- _Problem_:
Determine how many lines hold "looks" and give only that number.

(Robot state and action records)

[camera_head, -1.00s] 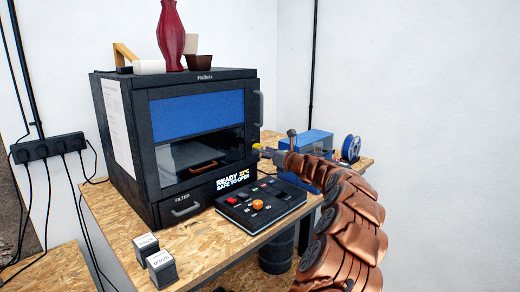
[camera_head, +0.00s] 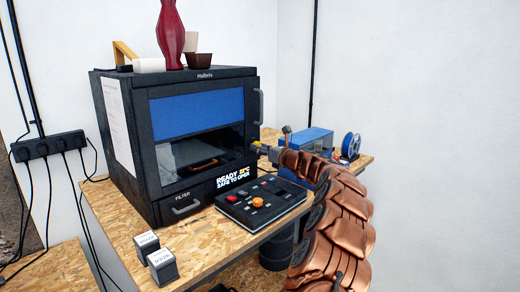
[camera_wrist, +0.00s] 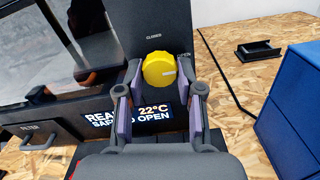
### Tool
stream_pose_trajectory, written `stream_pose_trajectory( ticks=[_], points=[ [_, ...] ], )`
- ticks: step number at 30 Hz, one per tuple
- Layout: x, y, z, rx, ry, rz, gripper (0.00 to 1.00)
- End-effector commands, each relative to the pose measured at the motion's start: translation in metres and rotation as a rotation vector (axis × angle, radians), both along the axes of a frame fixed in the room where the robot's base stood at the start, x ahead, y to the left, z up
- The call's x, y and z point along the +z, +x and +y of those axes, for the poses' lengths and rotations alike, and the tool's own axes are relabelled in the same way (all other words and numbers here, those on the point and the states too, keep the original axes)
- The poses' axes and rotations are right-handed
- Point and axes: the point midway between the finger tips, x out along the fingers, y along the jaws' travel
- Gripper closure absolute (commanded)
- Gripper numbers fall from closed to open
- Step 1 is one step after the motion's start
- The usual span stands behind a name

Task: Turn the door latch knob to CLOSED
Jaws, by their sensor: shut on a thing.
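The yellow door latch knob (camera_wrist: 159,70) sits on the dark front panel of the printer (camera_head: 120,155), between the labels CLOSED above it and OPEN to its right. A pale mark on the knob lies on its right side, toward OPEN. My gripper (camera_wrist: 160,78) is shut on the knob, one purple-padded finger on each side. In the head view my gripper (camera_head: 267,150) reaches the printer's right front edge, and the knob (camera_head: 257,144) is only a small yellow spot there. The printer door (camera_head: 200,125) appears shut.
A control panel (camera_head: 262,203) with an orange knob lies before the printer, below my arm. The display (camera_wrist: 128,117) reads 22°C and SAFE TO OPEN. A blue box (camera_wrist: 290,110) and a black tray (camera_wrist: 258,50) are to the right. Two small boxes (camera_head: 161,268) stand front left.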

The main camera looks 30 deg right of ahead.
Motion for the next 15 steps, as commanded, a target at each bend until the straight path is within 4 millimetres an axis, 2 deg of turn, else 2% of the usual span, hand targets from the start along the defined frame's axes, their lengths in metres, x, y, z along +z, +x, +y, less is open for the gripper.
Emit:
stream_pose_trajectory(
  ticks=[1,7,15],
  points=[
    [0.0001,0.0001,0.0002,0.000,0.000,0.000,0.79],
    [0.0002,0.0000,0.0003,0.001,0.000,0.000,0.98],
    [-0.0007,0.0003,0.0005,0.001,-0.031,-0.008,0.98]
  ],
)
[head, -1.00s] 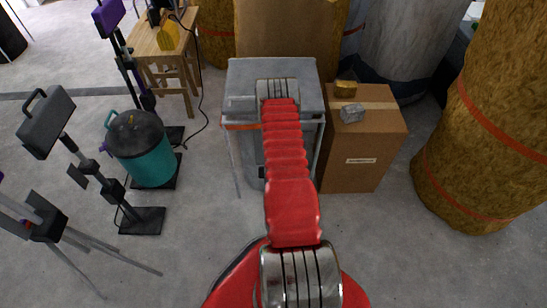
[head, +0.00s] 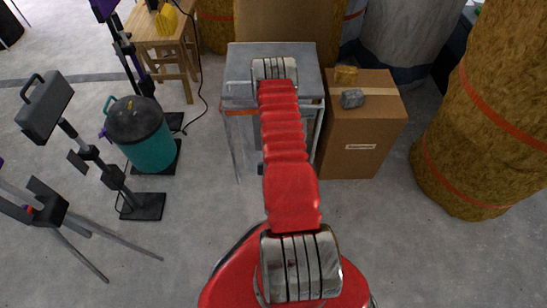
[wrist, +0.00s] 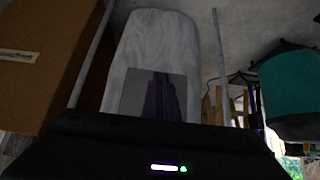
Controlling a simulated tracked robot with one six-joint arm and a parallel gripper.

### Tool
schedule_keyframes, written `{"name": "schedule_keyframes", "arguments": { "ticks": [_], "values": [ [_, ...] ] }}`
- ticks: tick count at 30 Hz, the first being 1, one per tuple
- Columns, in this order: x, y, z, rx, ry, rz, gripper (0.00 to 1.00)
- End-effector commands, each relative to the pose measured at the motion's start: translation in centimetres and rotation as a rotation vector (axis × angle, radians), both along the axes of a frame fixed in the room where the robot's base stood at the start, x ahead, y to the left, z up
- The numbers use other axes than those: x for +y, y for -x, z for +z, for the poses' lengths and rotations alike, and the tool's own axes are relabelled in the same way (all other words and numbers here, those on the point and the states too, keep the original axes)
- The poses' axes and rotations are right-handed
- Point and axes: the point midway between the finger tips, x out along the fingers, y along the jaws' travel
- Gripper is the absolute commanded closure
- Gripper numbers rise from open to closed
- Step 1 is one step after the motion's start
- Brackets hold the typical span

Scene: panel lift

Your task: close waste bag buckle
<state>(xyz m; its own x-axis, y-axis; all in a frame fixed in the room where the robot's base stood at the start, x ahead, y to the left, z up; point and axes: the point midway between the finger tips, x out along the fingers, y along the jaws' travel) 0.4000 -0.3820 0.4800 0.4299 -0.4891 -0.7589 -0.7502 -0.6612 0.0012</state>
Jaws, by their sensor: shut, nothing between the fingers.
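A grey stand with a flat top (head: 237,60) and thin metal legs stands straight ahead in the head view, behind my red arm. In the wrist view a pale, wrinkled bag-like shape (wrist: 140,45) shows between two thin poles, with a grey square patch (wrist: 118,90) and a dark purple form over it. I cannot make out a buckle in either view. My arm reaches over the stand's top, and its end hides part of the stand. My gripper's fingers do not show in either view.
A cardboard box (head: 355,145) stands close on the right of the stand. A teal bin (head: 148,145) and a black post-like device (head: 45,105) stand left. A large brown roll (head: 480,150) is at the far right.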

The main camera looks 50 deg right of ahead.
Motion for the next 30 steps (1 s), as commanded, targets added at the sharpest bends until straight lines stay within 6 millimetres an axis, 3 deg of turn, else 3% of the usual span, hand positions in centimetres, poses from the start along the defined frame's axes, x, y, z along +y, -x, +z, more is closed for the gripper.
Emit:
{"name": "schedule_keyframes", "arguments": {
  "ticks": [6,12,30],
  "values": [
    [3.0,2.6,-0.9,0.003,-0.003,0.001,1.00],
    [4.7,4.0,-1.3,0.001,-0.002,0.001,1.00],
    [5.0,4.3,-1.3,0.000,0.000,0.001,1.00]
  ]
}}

- _Task result_:
2